_WRITTEN PROBLEM:_ Your answer should consist only of the lines below from the one with "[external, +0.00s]" through the one with "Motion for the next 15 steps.", copied exactly.

┄┄┄┄┄┄

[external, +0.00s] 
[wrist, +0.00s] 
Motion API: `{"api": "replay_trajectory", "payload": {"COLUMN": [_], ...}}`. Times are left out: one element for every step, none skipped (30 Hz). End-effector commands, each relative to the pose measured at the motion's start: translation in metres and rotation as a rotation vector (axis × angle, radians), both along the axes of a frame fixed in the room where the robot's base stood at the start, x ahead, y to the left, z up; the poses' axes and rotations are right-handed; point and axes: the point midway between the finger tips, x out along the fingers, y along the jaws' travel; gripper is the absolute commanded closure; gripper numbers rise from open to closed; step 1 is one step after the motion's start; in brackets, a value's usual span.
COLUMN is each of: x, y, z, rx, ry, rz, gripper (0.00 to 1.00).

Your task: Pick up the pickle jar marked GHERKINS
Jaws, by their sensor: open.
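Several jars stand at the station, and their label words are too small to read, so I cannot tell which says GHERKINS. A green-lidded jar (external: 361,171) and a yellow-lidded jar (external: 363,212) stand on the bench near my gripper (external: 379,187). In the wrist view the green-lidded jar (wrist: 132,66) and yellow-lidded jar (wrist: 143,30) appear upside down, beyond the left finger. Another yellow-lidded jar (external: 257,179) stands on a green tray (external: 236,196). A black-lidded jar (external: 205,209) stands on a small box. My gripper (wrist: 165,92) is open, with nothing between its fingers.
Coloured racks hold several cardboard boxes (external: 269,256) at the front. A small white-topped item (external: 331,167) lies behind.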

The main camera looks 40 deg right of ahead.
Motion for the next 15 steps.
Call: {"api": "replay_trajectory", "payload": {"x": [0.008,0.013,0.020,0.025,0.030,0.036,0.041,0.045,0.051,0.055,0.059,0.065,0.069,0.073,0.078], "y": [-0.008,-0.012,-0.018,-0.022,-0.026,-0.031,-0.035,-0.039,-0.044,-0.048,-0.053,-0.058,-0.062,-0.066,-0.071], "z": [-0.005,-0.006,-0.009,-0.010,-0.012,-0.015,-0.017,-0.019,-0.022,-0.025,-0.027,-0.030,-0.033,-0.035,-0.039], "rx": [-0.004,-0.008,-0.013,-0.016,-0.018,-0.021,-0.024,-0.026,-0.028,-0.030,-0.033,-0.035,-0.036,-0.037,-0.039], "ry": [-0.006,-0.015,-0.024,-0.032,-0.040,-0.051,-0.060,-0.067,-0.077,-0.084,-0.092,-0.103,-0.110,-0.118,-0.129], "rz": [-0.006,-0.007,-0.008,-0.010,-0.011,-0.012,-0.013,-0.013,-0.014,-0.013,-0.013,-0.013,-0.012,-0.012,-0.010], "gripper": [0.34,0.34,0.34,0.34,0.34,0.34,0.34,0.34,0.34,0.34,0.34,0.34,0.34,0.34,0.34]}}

┄┄┄┄┄┄

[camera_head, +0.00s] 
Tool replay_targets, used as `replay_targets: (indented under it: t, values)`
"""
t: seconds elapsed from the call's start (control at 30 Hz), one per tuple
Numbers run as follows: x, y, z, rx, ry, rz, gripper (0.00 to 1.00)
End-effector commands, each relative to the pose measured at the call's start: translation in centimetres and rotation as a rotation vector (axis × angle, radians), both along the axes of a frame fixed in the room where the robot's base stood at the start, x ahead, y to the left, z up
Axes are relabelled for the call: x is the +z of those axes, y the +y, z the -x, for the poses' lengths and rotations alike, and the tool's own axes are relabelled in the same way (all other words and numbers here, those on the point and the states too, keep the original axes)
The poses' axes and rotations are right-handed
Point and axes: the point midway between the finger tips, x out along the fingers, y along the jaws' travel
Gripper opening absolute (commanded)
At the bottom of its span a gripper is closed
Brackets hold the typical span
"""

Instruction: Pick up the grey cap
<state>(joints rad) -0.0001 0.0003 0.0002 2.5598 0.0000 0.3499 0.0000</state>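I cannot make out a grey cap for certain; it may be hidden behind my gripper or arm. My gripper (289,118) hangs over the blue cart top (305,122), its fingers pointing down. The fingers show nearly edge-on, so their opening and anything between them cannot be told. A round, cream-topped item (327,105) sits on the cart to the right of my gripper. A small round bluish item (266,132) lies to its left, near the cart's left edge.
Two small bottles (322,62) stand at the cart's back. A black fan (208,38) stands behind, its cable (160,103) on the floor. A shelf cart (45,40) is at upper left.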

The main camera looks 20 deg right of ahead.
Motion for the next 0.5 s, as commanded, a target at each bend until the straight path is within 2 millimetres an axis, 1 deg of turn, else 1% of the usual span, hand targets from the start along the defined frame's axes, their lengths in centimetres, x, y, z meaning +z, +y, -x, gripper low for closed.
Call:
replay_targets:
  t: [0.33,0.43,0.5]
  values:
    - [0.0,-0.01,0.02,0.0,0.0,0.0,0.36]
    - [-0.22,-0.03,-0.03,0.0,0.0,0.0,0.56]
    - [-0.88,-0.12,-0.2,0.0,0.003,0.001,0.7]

┄┄┄┄┄┄

_ANSWER TO THE EXERCISE:_
[external, +0.00s] 
[wrist, +0.00s] 
Motion API: `{"api": "replay_trajectory", "payload": {"COLUMN": [_], ...}}`. Times are left out: one element for every step, none skipped (30 Hz). End-effector commands, each relative to the pose measured at the motion's start: translation in metres and rotation as a rotation vector (axis × angle, radians), both along the axes of a frame fixed in the room where the robot's base stood at the start, x ahead, y to the left, z up; the poses' axes and rotations are right-handed; point and axes: the point midway between the finger tips, x out along the fingers, y along the jaws' travel; gripper is the absolute commanded closure; gripper numbers rise from open to closed; step 1 is one step after the motion's start; in brackets, a value's usual span.
COLUMN is each of: x, y, z, rx, ry, rz, gripper (0.00 to 1.00).

Your task: Pick up the pickle jar marked GHERKINS
Jaws, by their sensor: open.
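Several jars stand at the station, and their label words are too small to read, so I cannot tell which says GHERKINS. A green-lidded jar (external: 361,171) and a yellow-lidded jar (external: 363,212) stand on the bench near my gripper (external: 379,187). In the wrist view the green-lidded jar (wrist: 132,66) and yellow-lidded jar (wrist: 143,30) appear upside down, beyond the left finger. Another yellow-lidded jar (external: 257,179) stands on a green tray (external: 236,196). A black-lidded jar (external: 205,209) stands on a small box. My gripper (wrist: 165,92) is open, with nothing between its fingers.
Coloured racks hold several cardboard boxes (external: 269,256) at the front. A small white-topped item (external: 331,167) lies behind.

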The main camera looks 40 deg right of ahead.
Motion for the next 15 steps.

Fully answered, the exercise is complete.